## Start Records provided

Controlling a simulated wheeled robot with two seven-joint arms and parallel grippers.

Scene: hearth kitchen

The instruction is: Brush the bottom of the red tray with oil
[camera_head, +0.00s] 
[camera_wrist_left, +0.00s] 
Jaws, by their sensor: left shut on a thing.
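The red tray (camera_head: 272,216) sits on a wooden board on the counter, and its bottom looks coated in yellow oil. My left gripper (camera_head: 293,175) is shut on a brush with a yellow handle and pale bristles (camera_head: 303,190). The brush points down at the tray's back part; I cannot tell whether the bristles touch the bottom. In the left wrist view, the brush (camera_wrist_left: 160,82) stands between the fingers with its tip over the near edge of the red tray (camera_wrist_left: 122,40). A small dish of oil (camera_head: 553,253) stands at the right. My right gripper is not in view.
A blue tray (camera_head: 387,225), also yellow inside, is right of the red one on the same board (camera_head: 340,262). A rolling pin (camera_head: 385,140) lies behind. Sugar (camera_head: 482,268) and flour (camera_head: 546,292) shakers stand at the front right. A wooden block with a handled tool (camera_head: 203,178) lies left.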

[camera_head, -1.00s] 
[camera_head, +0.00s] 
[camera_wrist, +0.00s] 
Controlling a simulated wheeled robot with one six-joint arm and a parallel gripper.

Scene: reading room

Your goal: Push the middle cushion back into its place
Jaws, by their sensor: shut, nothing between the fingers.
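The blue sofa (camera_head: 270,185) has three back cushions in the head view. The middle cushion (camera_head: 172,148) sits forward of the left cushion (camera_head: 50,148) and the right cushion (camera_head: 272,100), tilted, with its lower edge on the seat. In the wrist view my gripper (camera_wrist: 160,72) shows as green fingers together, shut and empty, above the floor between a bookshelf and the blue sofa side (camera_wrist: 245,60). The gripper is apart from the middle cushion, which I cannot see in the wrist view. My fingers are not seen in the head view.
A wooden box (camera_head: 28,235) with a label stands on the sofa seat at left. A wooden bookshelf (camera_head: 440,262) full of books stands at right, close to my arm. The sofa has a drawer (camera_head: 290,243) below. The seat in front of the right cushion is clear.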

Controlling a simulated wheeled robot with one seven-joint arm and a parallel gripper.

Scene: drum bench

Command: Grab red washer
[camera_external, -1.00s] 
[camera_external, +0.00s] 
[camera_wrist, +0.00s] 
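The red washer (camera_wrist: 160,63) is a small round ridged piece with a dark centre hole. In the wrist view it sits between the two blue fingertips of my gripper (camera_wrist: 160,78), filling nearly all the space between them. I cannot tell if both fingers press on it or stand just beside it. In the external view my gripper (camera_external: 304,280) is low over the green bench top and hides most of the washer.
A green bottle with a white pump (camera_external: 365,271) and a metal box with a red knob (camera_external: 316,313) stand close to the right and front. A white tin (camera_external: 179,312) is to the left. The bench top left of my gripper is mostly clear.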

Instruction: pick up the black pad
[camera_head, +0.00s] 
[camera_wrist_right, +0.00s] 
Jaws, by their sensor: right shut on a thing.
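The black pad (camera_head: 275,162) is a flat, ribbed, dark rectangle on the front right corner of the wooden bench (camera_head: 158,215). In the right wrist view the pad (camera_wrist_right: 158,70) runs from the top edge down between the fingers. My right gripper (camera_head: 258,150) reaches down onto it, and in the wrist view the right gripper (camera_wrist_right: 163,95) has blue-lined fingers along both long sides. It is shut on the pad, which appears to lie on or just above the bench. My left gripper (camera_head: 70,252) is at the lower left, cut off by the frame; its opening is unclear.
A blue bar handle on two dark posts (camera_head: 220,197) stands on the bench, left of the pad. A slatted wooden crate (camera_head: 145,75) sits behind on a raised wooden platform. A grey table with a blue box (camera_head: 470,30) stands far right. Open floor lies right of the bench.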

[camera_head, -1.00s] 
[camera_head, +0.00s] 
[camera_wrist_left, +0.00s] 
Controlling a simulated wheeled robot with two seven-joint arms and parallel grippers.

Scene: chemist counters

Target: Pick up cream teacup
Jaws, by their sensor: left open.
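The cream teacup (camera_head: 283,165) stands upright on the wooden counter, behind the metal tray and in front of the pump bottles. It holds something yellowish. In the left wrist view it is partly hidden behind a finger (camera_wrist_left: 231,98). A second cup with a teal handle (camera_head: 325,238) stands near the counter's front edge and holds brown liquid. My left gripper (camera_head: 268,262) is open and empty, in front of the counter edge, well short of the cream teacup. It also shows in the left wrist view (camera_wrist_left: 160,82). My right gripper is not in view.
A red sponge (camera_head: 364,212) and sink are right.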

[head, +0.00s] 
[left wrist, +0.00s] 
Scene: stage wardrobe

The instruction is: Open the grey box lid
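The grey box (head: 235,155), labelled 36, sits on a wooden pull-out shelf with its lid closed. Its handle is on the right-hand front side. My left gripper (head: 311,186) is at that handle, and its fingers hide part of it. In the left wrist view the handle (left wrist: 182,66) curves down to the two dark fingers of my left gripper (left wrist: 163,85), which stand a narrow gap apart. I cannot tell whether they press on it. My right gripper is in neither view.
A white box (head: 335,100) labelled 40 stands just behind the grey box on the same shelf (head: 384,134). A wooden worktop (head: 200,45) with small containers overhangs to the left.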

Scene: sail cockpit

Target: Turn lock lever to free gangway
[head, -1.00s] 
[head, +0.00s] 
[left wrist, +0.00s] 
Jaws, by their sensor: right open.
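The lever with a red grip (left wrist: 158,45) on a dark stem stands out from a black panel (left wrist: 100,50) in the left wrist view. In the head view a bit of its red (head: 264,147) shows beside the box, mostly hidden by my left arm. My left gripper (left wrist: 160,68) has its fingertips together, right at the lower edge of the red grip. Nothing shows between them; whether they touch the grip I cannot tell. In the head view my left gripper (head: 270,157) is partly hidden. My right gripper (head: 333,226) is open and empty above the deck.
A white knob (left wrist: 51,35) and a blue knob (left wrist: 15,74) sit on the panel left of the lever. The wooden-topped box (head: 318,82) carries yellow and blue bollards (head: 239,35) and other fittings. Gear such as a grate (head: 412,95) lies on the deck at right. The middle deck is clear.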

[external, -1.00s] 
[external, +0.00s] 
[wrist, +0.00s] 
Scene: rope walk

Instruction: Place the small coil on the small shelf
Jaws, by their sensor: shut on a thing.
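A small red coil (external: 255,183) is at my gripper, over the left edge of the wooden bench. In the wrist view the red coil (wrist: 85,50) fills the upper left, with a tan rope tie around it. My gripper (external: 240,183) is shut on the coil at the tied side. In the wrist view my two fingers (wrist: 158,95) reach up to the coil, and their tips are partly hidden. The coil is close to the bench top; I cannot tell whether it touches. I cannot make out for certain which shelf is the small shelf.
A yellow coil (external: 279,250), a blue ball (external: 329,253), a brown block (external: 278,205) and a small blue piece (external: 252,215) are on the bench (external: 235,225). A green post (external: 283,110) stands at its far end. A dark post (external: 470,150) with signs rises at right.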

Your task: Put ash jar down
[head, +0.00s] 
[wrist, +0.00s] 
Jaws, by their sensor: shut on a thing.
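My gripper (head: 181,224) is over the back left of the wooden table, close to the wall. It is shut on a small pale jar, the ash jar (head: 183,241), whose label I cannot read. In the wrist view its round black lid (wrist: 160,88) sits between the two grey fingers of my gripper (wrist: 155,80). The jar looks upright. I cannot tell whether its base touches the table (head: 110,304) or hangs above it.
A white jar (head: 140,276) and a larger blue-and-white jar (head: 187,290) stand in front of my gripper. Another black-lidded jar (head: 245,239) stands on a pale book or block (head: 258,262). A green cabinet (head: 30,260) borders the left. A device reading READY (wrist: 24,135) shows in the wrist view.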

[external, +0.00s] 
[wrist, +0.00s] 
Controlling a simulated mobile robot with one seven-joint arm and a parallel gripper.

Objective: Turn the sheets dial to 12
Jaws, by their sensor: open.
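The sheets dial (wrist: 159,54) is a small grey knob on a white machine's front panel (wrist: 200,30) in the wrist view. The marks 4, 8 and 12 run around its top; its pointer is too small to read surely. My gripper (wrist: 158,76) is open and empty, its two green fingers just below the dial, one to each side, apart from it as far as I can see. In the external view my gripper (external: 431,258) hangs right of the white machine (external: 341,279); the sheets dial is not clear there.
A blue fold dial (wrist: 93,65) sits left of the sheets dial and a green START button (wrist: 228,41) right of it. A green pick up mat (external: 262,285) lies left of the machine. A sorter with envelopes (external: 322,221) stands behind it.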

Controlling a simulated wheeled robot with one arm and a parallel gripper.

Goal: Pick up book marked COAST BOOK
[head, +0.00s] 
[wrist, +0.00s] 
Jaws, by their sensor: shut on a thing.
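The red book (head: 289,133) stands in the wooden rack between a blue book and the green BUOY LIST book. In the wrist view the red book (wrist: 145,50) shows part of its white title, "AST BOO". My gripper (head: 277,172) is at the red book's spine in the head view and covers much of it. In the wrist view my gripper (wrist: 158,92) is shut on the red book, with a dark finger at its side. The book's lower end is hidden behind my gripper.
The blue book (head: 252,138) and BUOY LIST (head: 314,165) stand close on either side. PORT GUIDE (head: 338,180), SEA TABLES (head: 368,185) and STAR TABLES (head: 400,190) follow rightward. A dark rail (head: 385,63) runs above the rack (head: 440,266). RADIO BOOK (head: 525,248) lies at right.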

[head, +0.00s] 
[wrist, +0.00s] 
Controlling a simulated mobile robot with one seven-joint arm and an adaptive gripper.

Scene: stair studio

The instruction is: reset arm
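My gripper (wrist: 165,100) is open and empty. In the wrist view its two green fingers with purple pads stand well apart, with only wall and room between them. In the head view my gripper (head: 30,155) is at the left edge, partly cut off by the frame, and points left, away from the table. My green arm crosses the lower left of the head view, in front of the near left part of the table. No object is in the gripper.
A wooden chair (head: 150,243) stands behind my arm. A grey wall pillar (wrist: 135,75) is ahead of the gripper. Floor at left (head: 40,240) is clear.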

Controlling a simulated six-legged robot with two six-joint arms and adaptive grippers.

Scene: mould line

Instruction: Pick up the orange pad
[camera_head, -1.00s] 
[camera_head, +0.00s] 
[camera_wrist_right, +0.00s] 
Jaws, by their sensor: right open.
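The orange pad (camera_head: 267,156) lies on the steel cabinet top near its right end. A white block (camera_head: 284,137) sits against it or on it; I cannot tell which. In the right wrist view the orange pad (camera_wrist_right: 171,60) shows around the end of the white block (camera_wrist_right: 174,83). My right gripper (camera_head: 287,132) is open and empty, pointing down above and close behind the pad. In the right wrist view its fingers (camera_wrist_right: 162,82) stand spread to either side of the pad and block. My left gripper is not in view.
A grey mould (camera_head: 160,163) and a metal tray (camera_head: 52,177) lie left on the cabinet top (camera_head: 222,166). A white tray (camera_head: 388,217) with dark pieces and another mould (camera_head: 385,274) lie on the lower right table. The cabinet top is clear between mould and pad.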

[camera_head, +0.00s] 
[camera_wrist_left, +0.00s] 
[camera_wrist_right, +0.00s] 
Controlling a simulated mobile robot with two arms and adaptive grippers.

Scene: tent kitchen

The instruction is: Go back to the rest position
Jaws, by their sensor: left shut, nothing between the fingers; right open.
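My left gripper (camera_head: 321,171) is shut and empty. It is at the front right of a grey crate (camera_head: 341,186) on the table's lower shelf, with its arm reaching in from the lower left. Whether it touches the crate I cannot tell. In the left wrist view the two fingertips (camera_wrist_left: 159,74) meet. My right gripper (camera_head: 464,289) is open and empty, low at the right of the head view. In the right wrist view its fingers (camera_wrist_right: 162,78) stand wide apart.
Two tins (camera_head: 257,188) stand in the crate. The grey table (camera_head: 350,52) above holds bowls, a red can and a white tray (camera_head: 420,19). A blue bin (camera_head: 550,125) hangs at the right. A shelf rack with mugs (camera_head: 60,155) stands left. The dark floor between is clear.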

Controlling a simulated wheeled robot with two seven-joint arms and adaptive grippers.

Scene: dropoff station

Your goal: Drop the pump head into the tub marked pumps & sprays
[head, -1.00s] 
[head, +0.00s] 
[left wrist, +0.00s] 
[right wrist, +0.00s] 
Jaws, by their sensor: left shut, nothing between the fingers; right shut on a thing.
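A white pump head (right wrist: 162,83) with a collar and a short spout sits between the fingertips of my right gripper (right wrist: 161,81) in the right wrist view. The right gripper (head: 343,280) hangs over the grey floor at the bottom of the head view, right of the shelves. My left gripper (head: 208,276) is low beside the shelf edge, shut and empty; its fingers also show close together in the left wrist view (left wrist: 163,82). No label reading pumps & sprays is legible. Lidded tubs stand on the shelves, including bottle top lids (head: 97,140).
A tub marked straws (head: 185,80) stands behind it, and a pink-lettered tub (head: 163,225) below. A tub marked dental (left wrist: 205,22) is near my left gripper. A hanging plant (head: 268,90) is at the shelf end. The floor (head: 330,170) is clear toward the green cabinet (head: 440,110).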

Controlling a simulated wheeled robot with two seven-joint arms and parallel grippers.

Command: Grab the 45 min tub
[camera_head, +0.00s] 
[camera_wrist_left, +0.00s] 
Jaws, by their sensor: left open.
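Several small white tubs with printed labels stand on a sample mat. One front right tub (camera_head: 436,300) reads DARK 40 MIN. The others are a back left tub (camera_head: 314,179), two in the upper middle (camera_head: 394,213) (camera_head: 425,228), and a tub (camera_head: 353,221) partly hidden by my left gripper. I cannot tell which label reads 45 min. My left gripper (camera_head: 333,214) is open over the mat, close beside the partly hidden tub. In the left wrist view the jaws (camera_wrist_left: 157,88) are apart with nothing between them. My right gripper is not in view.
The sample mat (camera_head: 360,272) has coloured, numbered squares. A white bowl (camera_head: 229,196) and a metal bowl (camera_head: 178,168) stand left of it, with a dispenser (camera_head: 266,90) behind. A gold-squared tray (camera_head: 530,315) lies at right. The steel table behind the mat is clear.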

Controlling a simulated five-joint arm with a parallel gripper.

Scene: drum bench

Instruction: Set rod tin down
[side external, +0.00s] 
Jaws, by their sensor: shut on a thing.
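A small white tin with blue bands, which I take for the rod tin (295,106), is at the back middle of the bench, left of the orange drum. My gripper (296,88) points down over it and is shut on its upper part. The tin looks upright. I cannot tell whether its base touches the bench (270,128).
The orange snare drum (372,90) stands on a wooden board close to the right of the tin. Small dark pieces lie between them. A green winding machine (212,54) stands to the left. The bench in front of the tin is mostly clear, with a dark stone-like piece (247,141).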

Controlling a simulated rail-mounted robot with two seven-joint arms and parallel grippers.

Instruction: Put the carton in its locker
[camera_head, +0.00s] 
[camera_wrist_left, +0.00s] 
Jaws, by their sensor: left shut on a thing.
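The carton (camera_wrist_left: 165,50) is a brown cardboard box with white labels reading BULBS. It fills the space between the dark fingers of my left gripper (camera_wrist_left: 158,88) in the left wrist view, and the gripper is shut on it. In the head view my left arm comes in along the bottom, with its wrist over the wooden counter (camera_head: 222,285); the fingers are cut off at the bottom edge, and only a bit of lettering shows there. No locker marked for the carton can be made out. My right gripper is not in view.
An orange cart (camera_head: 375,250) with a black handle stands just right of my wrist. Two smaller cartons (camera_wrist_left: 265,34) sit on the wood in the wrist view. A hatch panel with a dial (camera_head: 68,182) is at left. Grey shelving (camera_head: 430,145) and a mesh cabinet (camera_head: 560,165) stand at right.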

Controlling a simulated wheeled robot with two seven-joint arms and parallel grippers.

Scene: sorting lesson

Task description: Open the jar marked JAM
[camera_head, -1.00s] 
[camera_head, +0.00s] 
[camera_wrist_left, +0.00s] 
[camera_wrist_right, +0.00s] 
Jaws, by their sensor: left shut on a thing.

## End Records provided

Return nothing but the lines running from the line with "Scene: tent kitchen" through the line with "[right wrist, +0.00s]", exactly as they appear.

- _Result below_:
Scene: tent kitchen

The instruction is: Go back to the rest position
Jaws, by their sensor: left shut, nothing between the fingers; right open.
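My left gripper (camera_head: 321,171) is shut and empty. It is at the front right of a grey crate (camera_head: 341,186) on the table's lower shelf, with its arm reaching in from the lower left. Whether it touches the crate I cannot tell. In the left wrist view the two fingertips (camera_wrist_left: 159,74) meet. My right gripper (camera_head: 464,289) is open and empty, low at the right of the head view. In the right wrist view its fingers (camera_wrist_right: 162,78) stand wide apart.
Two tins (camera_head: 257,188) stand in the crate. The grey table (camera_head: 350,52) above holds bowls, a red can and a white tray (camera_head: 420,19). A blue bin (camera_head: 550,125) hangs at the right. A shelf rack with mugs (camera_head: 60,155) stands left. The dark floor between is clear.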

Controlling a simulated wheeled robot with two seven-joint arms and adaptive grippers.

Scene: dropoff station

Your goal: Drop the pump head into the tub marked pumps & sprays
[head, -1.00s] 
[head, +0.00s] 
[left wrist, +0.00s] 
[right wrist, +0.00s] 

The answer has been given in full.